I took a moment to ask Allen about the monster and its origins. “Omegalodon, a 100-foot shark monster and the last of his kind, finds himself washed up on the shore of Myrantius, an island at the heart of global conglomerate Pressworth Multinational,” said Allen. “He finds himself urged by Trudy, a naive and slightly psychotic scientist, to destroy the nuclear reactor at the city center.”
This premise helps set up Omegalodon’s multiplayer objectives. “Gameplay-wise, Omegalodon is a bit like a backward, free-roaming tower defense game where dozens of players fight to take down a rampaging monster with masses of health,” Allen said. “At their disposal are around forty unique vehicles including cars, trucks, jets, tanks, helicopters, and ships.”
With each group of humans having picked a side, the question of who gets to control the monster arises. Only one person can tear down the city Godzilla-style, but Allen hopes to make the humans every bit as enticing to play. “Each class is attractive in its own way,” explains Allen. “So right now, while the game is small, I’m trusting people to play nice.
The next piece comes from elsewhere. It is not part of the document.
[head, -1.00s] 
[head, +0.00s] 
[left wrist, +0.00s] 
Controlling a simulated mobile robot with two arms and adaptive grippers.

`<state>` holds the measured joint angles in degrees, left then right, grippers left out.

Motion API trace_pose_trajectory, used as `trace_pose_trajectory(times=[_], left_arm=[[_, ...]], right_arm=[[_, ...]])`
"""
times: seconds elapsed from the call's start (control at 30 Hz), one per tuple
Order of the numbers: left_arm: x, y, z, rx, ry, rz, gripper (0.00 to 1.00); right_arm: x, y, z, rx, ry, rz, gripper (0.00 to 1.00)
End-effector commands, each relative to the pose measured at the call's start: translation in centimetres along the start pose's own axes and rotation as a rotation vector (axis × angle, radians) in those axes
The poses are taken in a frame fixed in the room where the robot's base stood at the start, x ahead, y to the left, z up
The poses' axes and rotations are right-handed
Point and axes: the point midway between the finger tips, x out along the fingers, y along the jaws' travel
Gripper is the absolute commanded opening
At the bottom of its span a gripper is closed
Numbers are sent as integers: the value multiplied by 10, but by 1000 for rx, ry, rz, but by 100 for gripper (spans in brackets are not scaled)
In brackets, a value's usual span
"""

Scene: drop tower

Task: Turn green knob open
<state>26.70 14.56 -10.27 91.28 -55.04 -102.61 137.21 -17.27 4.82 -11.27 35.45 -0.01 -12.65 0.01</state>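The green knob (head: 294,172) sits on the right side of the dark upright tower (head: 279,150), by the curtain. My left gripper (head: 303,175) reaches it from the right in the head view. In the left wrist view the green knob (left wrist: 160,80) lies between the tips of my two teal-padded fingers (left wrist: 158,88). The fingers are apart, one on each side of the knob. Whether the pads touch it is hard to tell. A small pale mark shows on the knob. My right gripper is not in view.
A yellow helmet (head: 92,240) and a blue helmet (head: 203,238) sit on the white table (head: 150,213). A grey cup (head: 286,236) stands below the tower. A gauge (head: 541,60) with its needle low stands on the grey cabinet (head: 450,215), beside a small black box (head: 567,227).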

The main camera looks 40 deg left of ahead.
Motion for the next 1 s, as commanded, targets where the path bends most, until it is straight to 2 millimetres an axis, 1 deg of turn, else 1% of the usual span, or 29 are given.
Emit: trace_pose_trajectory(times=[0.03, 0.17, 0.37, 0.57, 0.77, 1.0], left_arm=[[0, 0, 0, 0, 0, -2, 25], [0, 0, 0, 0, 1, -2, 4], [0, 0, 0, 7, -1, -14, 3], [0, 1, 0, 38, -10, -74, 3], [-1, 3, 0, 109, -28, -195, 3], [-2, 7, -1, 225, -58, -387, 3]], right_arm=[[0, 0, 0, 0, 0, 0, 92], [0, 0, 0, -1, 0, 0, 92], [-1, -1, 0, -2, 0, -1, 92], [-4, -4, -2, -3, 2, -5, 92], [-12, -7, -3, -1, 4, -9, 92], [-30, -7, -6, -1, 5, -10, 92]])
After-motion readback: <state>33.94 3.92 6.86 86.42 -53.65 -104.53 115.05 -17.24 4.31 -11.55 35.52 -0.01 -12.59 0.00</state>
Once the round ends, the monster slot frees up again. If necessary, I will add an auto-balance feature and random selection.”
Most multiplayer titles have their share of balance issues and Omegalodon is no exception. I asked Allen what kind of balance problems he ran into. Surprisingly, most of the problems involved the monster being overwhelmed. “Early versions of the game had the monster facing off alone against the humans. It was fun and hectic, but felt irritating as Omegalodon struggled to hit moving targets. The humans tended to crowd around him and things quickly became monotonous.” With the monster outnumbered, Allen decided to even the odds a bit. He adds, “At this point I decided to add the Enviros, a support class who can also man vehicles to fight other humans at their own level.”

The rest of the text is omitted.